→ **WRITTEN REQUEST**
Quote exactly and only this range of lines in the data below: the line that holds "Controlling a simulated" to the line that holds "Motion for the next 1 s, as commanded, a", both included.
==================================================
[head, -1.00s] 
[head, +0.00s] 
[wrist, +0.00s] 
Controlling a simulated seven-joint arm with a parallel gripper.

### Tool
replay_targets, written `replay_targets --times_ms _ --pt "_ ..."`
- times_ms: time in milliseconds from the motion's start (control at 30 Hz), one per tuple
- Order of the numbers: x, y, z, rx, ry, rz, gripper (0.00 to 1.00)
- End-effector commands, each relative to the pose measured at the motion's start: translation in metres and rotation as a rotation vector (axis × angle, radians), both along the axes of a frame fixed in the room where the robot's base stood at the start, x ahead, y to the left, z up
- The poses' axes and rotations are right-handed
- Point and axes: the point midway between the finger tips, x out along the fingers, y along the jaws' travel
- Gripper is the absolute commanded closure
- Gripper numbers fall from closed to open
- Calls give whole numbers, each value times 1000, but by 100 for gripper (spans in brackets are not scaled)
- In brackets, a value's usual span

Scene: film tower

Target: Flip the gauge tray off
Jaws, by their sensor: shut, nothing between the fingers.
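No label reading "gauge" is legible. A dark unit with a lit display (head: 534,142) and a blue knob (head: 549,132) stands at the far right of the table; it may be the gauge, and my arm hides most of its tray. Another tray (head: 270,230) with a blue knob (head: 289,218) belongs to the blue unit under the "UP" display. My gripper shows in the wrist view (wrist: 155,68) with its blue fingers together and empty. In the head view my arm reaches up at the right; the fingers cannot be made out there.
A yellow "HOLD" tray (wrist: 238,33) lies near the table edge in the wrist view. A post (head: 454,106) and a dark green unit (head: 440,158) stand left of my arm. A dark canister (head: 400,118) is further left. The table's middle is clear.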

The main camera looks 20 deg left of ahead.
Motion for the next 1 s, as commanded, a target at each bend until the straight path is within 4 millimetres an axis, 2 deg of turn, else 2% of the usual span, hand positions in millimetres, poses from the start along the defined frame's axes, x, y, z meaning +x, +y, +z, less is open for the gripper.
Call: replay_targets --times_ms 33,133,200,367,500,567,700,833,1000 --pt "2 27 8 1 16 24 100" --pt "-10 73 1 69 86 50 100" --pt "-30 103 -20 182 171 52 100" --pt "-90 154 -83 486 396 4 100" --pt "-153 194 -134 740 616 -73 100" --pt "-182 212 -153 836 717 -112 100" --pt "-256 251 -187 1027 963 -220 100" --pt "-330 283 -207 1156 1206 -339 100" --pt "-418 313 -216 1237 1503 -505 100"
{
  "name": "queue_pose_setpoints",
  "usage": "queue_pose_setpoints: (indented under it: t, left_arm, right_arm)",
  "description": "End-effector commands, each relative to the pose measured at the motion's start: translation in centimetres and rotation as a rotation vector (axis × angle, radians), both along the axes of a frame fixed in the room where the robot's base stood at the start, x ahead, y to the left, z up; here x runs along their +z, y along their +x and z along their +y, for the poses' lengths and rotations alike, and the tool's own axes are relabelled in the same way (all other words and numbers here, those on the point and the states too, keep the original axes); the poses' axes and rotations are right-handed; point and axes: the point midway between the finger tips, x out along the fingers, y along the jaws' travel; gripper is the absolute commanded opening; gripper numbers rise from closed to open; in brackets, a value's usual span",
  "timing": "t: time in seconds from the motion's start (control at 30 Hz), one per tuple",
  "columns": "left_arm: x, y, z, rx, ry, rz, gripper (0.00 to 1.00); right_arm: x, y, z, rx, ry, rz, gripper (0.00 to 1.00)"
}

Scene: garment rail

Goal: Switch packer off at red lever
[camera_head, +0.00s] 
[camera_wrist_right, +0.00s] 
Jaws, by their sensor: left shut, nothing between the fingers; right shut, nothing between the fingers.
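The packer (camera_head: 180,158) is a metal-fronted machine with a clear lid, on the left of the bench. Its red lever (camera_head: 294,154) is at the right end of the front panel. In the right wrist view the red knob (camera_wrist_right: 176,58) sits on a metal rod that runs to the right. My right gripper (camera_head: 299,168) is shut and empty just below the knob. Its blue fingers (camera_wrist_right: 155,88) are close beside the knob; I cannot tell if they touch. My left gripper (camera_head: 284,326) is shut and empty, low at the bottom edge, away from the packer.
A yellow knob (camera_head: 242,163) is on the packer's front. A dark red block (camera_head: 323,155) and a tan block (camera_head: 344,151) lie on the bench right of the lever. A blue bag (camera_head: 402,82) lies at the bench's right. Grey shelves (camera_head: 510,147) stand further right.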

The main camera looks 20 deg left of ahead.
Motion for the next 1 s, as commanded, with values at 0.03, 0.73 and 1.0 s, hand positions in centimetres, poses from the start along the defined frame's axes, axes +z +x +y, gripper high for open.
==================================================
→ **THE OUTPUT**
Controlling a simulated seven-joint arm with a parallel gripper.

### Tool
replay_targets, written `replay_targets --times_ms _ --pt "_ ..."`
- times_ms: time in milliseconds from the motion's start (control at 30 Hz), one per tuple
- Order of the numbers: x, y, z, rx, ry, rz, gripper (0.00 to 1.00)
- End-effector commands, each relative to the pose measured at the motion's start: translation in metres and rotation as a rotation vector (axis × angle, radians), both along the axes of a frame fixed in the room where the robot's base stood at the start, x ahead, y to the left, z up
- The poses' axes and rotations are right-handed
- Point and axes: the point midway between the finger tips, x out along the fingers, y along the jaws' travel
- Gripper is the absolute commanded closure
- Gripper numbers fall from closed to open
- Calls give whole numbers, each value times 1000, but by 100 for gripper (spans in brackets are not scaled)
- In brackets, a value's usual span

Scene: film tower

Target: Flip the gauge tray off
Jaws, by their sensor: shut, nothing between the fingers.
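No label reading "gauge" is legible. A dark unit with a lit display (head: 534,142) and a blue knob (head: 549,132) stands at the far right of the table; it may be the gauge, and my arm hides most of its tray. Another tray (head: 270,230) with a blue knob (head: 289,218) belongs to the blue unit under the "UP" display. My gripper shows in the wrist view (wrist: 155,68) with its blue fingers together and empty. In the head view my arm reaches up at the right; the fingers cannot be made out there.
A yellow "HOLD" tray (wrist: 238,33) lies near the table edge in the wrist view. A post (head: 454,106) and a dark green unit (head: 440,158) stand left of my arm. A dark canister (head: 400,118) is further left. The table's middle is clear.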

The main camera looks 20 deg left of ahead.
Motion for the next 1 s, as commanded, a target at each bend until the straight path is within 4 millimetres an axis, 2 deg of turn, else 2% of the usual span, hand positions in millimetres, poses from the start along the defined frame's axes, x, y, z meaning +x, +y, +z, less is open for the gripper.

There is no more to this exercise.